Can microservers make the jump from hosting companies to corporate datacenters?
Written by David Chernicoff, Contributor

There's been a lot of industry buzz this week over Dell's announcement of two new models of their microserver product, the Power Edge C5125 and C5220 and their potential impact on the datacenter. But are microservers something that you should be considering for your datacenter, or are they strictly for the large hosting vendors for whom they were originally developed?  The answer lies in the business demands on your datacenter.

Microservers were originally designed to inexpensively meet the needs of large hosting companies that wanted to be able to offer dedicated server hosting services at a reasonably low price. These servers were positioned as the next step up for customers that were currently using shared hosts, and the pricing model needed to not be one that had a sudden steep jump. Given that you can easily host full-feature websites with everything from blogging tools to full-featured ecommerce sites for $60-$200 a year, hardware to support dedicated hosting services at a competitive price was going to have to be very cost effective.

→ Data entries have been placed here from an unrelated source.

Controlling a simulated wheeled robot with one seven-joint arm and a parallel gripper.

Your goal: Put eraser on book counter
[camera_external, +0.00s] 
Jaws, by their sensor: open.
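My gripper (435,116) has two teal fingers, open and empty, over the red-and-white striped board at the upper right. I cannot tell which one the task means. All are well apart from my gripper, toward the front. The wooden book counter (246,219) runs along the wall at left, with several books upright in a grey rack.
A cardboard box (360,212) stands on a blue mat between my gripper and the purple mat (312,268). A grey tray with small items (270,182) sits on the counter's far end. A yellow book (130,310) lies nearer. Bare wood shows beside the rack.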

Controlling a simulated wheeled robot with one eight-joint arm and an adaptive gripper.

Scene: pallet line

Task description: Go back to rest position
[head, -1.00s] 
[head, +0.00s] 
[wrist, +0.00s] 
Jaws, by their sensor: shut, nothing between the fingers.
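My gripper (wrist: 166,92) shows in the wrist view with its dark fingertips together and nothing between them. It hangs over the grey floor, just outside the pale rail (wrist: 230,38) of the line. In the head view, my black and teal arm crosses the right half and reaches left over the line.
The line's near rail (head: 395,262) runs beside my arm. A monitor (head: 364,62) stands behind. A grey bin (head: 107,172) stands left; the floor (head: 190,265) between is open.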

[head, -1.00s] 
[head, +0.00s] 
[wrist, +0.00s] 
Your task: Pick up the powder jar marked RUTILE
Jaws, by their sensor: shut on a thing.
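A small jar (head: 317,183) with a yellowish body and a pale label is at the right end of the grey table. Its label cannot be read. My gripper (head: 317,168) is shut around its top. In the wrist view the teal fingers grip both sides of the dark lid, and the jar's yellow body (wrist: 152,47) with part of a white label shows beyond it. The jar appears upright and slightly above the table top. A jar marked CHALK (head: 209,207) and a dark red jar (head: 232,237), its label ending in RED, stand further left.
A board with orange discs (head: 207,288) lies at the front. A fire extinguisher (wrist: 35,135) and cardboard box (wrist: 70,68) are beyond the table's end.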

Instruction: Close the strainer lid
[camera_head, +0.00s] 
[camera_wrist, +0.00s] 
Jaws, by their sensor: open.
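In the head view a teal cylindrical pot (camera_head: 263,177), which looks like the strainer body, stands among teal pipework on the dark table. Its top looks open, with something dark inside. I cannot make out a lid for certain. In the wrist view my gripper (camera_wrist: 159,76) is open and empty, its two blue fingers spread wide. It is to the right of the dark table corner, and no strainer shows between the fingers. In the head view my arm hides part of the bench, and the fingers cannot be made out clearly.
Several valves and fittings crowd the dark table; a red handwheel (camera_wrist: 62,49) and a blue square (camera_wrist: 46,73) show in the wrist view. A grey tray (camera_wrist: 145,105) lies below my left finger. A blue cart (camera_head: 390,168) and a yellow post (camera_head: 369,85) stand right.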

What we basically ended up with was the antithesis of what many consider the modern datacenter server; a low-power, purpose built piece of hardware designed to serve a single purpose and run a single iteration of an operating system. The new products from Dell both support virtualization, but that sort of defeats the purpose; if you plan on running virtualized environments, you might want to consider more capable hardware. Though there is an argument that running some form of virtualized environment hosting only a single operating system has some advantages when it comes to provisioning and disaster recovery.

The issue here, for many datacenter operators, is going to be the value of dense packed, low power single purpose servers versus large servers running an equivalent number of virtualized environments. As datacenter appliances take on the role of running specialized applications within the datacenter, will there be enough general purpose use for low-power servers filling in the nooks and crannies of the datacenter users server needs?